● The task:
Nothing but the lines from the line with "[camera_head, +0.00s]" to the line with "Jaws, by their", both included, is to be repeated, and those exactly. Leave out the pictures.

══ Provided material ══

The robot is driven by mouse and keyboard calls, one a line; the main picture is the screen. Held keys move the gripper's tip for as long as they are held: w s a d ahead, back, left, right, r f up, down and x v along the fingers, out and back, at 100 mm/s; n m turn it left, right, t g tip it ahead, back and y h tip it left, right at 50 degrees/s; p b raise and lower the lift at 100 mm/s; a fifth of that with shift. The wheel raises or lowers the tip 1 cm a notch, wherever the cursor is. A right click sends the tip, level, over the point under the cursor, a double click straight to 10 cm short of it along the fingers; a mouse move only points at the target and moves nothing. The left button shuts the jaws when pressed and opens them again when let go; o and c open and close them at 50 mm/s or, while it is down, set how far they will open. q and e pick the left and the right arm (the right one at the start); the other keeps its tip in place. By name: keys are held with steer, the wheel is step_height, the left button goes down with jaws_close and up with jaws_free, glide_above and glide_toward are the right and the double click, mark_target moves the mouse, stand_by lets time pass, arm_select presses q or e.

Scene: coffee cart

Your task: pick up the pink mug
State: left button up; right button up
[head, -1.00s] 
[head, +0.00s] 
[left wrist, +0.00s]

═══
══ Provided material ══

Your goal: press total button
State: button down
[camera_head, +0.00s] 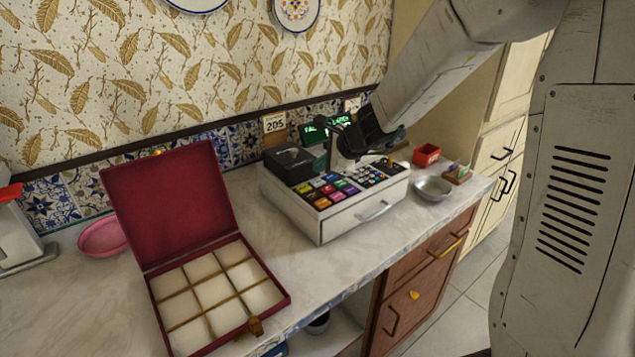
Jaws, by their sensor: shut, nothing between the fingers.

═══

● Answer to the task:
[camera_head, +0.00s] 
Jaws, by their sensor: shut, nothing between the fingers.

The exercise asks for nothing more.